Serving Clovis, Portales and the Surrounding Communities

Portales firefighters facing staffing challenges

The massive fire at Hampton Farms outside Portales on April 15 did more than destroy the peanut processing plant. It also exposed staffing challenges at the Portales Fire Department.

Firefighters from around the region responded to help PFD at the peanut plant, but the facility continued to burn for days, requiring personnel to keep an eye on it. The night of April 17, with the peanut mill still requiring oversight, responders received a call for a house fire in the 700 block of North Avenue M. Four minutes after that, an ambulance call came in from the northwest zone of the city.

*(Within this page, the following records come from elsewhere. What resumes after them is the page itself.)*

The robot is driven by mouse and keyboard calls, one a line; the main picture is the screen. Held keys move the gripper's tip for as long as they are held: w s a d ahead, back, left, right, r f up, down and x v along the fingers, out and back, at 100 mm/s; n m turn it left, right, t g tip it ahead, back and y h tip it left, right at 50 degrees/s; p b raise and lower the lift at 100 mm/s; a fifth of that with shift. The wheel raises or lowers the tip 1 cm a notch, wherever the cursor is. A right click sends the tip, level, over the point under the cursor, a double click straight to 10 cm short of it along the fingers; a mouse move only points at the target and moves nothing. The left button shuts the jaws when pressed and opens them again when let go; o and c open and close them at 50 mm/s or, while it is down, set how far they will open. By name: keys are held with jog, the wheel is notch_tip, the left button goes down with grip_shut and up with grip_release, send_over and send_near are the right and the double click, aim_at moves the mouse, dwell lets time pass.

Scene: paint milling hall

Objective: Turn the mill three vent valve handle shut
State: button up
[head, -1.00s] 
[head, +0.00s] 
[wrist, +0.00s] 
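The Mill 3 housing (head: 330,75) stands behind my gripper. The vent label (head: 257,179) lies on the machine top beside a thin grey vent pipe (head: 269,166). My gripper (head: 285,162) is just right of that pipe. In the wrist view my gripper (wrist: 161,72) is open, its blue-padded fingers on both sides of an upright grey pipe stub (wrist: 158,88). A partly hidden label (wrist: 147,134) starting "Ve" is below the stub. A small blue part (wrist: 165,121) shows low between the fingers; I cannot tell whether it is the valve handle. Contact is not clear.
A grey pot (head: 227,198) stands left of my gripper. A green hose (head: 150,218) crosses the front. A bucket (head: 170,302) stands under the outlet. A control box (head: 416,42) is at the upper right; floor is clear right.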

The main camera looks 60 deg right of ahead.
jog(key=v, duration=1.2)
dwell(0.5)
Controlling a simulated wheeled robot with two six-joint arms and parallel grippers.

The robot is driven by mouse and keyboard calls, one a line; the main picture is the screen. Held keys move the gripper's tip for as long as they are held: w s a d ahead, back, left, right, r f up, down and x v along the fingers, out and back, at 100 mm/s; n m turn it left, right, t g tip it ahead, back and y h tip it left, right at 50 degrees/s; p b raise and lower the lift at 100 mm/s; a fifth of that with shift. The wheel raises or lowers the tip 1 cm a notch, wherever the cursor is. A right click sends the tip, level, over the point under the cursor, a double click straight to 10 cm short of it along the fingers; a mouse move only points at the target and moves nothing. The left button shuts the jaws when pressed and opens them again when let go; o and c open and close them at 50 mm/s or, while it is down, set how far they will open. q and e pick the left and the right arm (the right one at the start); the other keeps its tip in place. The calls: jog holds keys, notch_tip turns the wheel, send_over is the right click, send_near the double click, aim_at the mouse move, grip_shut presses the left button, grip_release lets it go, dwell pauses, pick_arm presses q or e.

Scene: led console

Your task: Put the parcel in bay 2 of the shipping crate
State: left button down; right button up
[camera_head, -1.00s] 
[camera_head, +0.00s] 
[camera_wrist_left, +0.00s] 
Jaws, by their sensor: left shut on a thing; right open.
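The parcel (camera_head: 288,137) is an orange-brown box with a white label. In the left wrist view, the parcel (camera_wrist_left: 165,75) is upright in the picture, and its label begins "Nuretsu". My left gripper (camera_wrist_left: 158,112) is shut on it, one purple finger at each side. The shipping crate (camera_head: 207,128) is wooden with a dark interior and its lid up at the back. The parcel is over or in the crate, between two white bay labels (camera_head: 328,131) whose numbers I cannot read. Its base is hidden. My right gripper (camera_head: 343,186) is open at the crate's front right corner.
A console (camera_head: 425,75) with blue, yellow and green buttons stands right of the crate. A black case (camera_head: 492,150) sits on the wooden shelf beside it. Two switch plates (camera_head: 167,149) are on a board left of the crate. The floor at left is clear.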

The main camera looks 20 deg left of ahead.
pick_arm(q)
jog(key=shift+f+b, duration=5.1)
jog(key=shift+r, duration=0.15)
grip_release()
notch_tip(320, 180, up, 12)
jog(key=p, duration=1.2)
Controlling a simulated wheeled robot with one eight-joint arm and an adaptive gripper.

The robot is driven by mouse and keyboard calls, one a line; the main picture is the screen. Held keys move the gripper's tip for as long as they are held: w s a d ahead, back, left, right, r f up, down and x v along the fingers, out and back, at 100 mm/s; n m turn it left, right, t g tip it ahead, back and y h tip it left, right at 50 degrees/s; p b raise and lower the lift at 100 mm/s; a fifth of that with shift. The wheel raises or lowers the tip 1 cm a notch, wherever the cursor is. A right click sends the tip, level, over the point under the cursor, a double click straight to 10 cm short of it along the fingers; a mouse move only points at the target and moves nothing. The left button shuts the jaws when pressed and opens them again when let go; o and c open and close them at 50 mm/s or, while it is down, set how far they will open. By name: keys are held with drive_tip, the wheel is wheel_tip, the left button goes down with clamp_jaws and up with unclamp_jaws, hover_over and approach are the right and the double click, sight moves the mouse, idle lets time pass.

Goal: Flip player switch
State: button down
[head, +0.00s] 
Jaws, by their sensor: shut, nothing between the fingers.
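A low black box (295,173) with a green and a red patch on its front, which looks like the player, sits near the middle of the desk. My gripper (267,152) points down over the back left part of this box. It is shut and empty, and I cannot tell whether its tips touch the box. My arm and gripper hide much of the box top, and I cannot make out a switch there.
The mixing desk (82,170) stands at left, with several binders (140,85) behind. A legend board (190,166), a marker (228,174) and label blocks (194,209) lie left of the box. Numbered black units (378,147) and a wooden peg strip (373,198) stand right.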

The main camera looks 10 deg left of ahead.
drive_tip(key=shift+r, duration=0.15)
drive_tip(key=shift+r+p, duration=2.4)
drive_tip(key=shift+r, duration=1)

“Fully staffed we only have eight personnel on each shift,” Portales Fire Chief T.J. Cathey said. There were only six responders available to make the initial attack on the house fire.

“When the ambulance call came out, the officer in charge was forced to divert personnel to that call for service, leaving the initial attack personnel severely understaffed and all stations empty,” Cathey said.

The National Fire Prevention Association has standards set in place for fire service operations.

For a structure fire like the one that destroyed the Portales home on April 17, NFPA recommends 16 fire personnel respond.

“Thankfully, we have great personnel that go above and beyond who came in to assist but that takes time,” Cathey said. “More emergency response time is more of a home burned, more damage done during a stroke, more heart muscle damage during a heart attack.”

In 2023, Cathey said the PFD’s average response time for EMS was 3.9 minutes and 6.3 minutes for fire.

Also in 2023, Cathey said PFD had 857 instances where multiple calls for service came in at or around the same time.

“In a succession of calls, the first call has a 2-3 minute response time, the second a 3-4 minute; but after that our response capability is overran,” Cathey said.

Clovis Fire Chief Mike Nolen told the News that while there’s a universal shortage of fire personnel, Clovis is not experiencing problems with coverage on any calls.

But retaining and recruiting personnel is a challenge throughout eastern New Mexico.

“We pay what we can, but does that match the big cities (including Amarillo and Lubbock)? No, and that’s where we run into the problem,” Nolen said.

Cathey said response times are critical for emergency teams and personnel shortages impact those times.

“The best example I can give is for someone to try to breathe through a straw for an extended period of time, which is an example of what it would be like to have difficulty breathing and waiting for the EMS crew or trapped in a structure fire and waiting for the fire crew,” Cathey said.